The Dance of Death

People Hurt Me—So I Hurt Them Back

“It is a curious subject of observation and inquiry,” writes Nathaniel Hawthorne in The Scarlet Letter, “whether hatred and love be not the same thing at bottom.”  This certainly seems to be the case in August Strindberg’s The Dance of Death, a brutal exercise in misanthropy during which an elderly military captain, Edgar (Daniel Davis), trades verbal blows with his wife of twenty-five years, Alice (Laila Robins).  The inseparable pair regularly and casually say things like, “Pleasure?  What’s pleasure?” and, “The day I drop dread—that’s my idea of a good time.”  He’s ending his life stationed on an uneventful island, she’s an actress who gave up her career for marriage—and with the entrance of Gustav (Derek Smith), Alice’s former beau, the two rejoice at a chance to resuscitate their talents: Edgar wages war with his rival while Alice performs a one-woman melodrama; late in the play, riding high on her own histrionics, she tells her new audience member, “I’m an artist, Gustav, a free spirit.  I’m a woman who isn’t afraid to say what she wants to a man who’s afraid of everything—free, free, free!”

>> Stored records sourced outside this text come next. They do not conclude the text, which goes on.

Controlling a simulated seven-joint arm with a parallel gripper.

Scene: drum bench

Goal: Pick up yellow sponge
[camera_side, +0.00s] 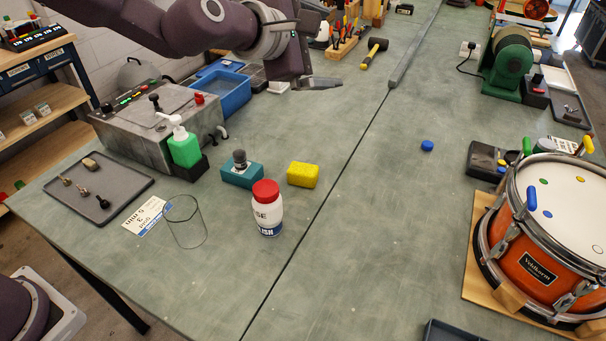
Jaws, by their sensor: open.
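The yellow sponge (303,174) lies flat on the grey-green bench, left of the long dark seam. A teal block (242,175) with a dark knob on top stands close to its left. A white bottle with a red lid (267,208) stands just in front of the sponge, to its lower left in the picture. My gripper (322,83) is raised above the bench, behind the sponge. It is open and apart from the sponge, and I see nothing in it. Its fingers show mostly from the side.
A clear glass cylinder (186,223), a green pump bottle (184,148) and a grey tray (98,188) stand to the left. An orange drum (545,250) stands at the right. A small blue cap (427,146) lies on otherwise clear bench right of the sponge.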

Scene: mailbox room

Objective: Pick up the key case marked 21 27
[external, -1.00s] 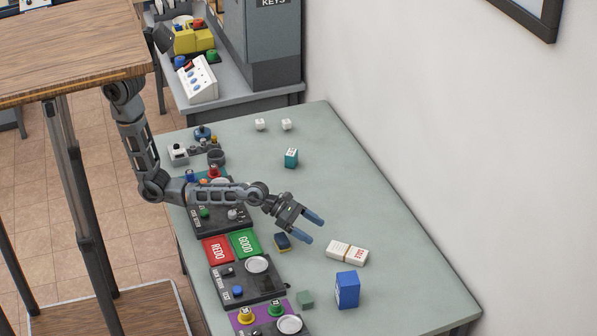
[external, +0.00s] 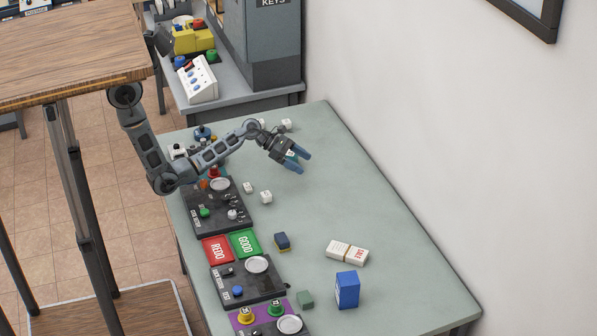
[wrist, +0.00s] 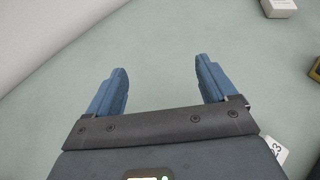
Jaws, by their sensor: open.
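No marking 21 27 is readable, so I cannot tell for sure which thing is the named key case.
White cubes (external: 266,196) lie beside the black control panel (external: 215,208). Red and green pads (external: 245,243) line the left edge. The table's right side is clear.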

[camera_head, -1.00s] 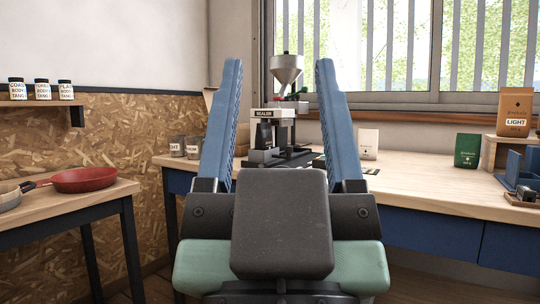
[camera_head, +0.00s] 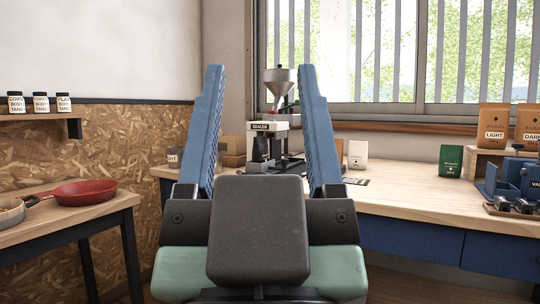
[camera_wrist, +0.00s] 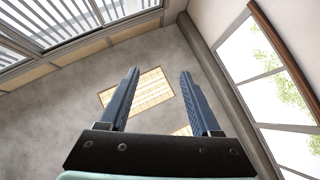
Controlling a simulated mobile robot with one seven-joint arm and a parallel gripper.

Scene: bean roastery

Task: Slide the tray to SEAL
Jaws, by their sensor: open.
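A machine labelled SEALER (camera_head: 266,146) stands on the wooden bench (camera_head: 415,197), beyond my gripper and between its fingers in the head view. My gripper (camera_head: 258,85) is raised with its two blue fingers apart and nothing between them. In the wrist view my gripper (camera_wrist: 158,75) points up at the ceiling and a lit panel, and is empty. I cannot make out a tray for certain; my gripper covers part of the bench by the sealer.
A red pan (camera_head: 84,191) lies on the left table. A white bag (camera_head: 357,154) and a green bag (camera_head: 450,161) stand on the bench. A blue holder (camera_head: 503,180) and a LIGHT bag (camera_head: 492,125) are at the right. The bench middle is largely clear.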

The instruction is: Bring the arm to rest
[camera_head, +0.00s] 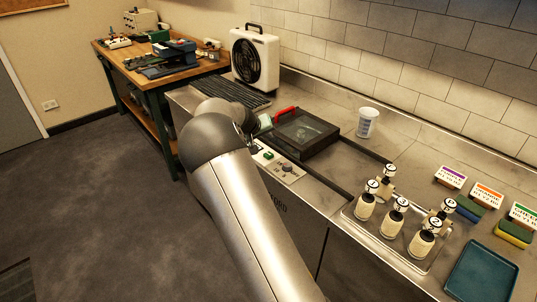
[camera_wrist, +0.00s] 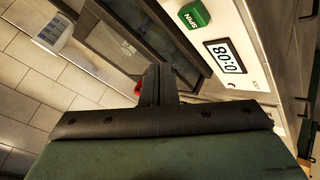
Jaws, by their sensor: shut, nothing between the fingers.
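My gripper (camera_wrist: 158,78) is shut and empty in the wrist view, its dark fingers pressed together. It is in front of the dark-lidded machine and its control panel; I cannot tell the exact gap. In the head view my silver arm reaches up to the middle of the picture, and its elbow and forearm largely hide the gripper. The machine (camera_head: 306,134) has a closed dark see-through lid and a red handle (camera_head: 285,111). In the wrist view its panel carries a green SPIN button (camera_wrist: 194,14) and a lit display (camera_wrist: 225,56).
A steel counter (camera_head: 375,143) runs along the tiled wall. It bears a white cup (camera_head: 367,122), a tray with several labelled bottles (camera_head: 396,217), colored blocks and a blue tray (camera_head: 482,272). A fan unit (camera_head: 254,58) and a wooden workbench (camera_head: 128,57) stand behind. Open floor (camera_head: 90,210) lies left.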

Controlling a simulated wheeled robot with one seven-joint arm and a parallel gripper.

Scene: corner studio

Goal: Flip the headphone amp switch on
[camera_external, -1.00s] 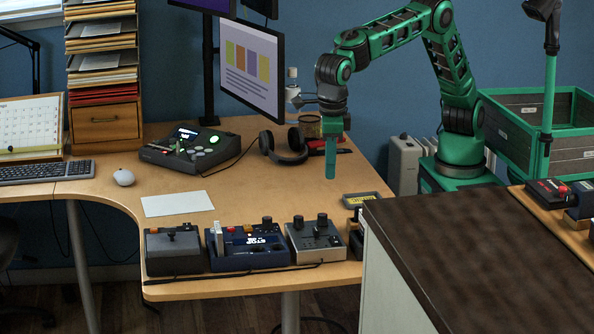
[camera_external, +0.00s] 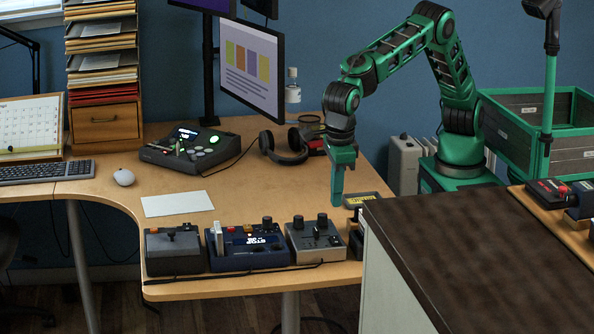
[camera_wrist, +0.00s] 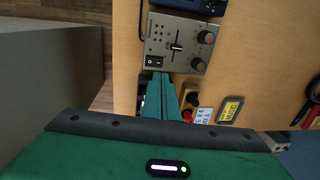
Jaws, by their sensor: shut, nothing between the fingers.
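A grey box with two dark knobs (camera_external: 315,240), which may be the headphone amp, stands at the desk's front edge, right of a dark blue unit. In the wrist view the grey box (camera_wrist: 187,30) shows both knobs, a slider or lever in the middle and a small black rocker switch (camera_wrist: 153,61) at its lower left corner. I cannot tell the switch's position. My gripper (camera_external: 337,203) points down, shut and empty, above the desk behind and right of the box. In the wrist view its green fingertips (camera_wrist: 161,76) appear just below the rocker; contact is not visible.
A dark device (camera_external: 356,243) right of the box is partly hidden by the dark-topped counter (camera_external: 470,240); my fingers partly cover it in the wrist view. The blue unit (camera_external: 250,257) is close on the left. A yellow-labelled pad (camera_external: 361,199) lies near my fingers. Headphones (camera_external: 285,150) lie behind.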

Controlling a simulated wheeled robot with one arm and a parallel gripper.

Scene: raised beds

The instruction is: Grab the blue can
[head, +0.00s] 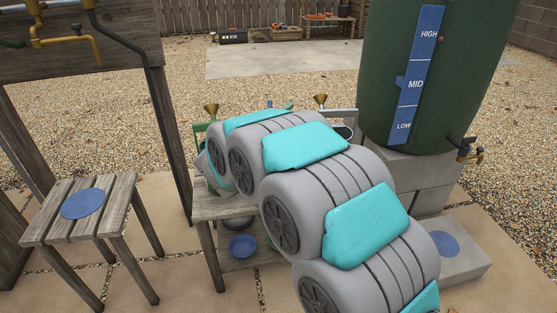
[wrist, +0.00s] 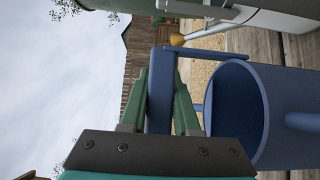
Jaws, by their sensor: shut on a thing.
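The blue can (wrist: 277,125) fills the right side of the wrist view, lying sideways in the picture, with its open mouth toward the middle. Its upright blue handle (wrist: 159,60) stands between the two dark green fingers of my gripper (wrist: 161,92), which is shut on it. In the head view my own arm hides the gripper and most or all of the blue can. The wooden stand (head: 213,208) shows beneath my arm in the head view.
A green can (head: 199,139) stands left of my arm and a grey can (head: 345,117) behind it. A green barrel (head: 385,75) on blocks rises at right. A slatted stool (head: 105,205) with a blue disc (head: 83,204) is at left. Open gravel (head: 250,88) lies beyond.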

The Dance of Death (or the Danse Macabre) after which the play is titled is a “tone poem” written for an orchestra by Camille Saint-Saëns.  But it is also a genre of medieval painting in which Death is depicted as summoning people from all social classes to the grave.  This is a central image for Strindberg, whose characters would prefer dancing their way to oblivion instead of quietly letting go.  Strindberg’s sister, Anna, would claim, even at eighty years old, “Peace and calm are the worst things I know.”  Edgar and Alice, too, prefer to fight while waiting for death.  “Do you even know why you hate each other?” Gustav, thoroughly exasperated, asks Anna.  She says, “No,” but she might as well say, “Because loving each other would be boring.”

The Dance of Death, currently running at the Lucille Lortel Theater, has been translated and significantly cut by Mike Poulton, who believes that its second part compromises its first.  Therefore, his rendering excises over half the play’s characters and ends the action much earlier than in the original, though this kind of editing isn’t uncommon for the play, which is often only partially produced.  This may suggest a more streamlined version, but The Dance of Death still runs for two hours and twenty minutes, and Strindberg’s unfaltering rage eventually becomes tedious.  On the page, the play reads as insufferable; onstage, it is admittedly more entertaining.  And yet, there is only so much we can take of this self-absorbed couple—how they have kept it up for a quarter century is beyond me, since a quarter of an hour is enough to completely drain you.  The cast is admirable, for their part, and in particular Mr. Davis handles the “refined demon” Edgar with the right level of gentlemanly menace—after a jab from his wife, he exposes a row of pearly white chompers that would give Joe Biden’s a run for their money.

The Red Bull Theater bills The Dance of Death as a proto-Who’s Afraid of Virginia Woolf?  But Edward Albee’s play is sharper, funnier, smarter, and more moving; George and Martha are both better fighters and better lovers than their Swedish counterparts.  When Gustav complains, “Alice, this is too much!” I’m inclined to say the same to his playwright.

The Dance of Death runs through May 4th at the Lucille Lortel Theater.  121 Christopher Street  New York, NY.  2 hours 20 minutes.  One intermission.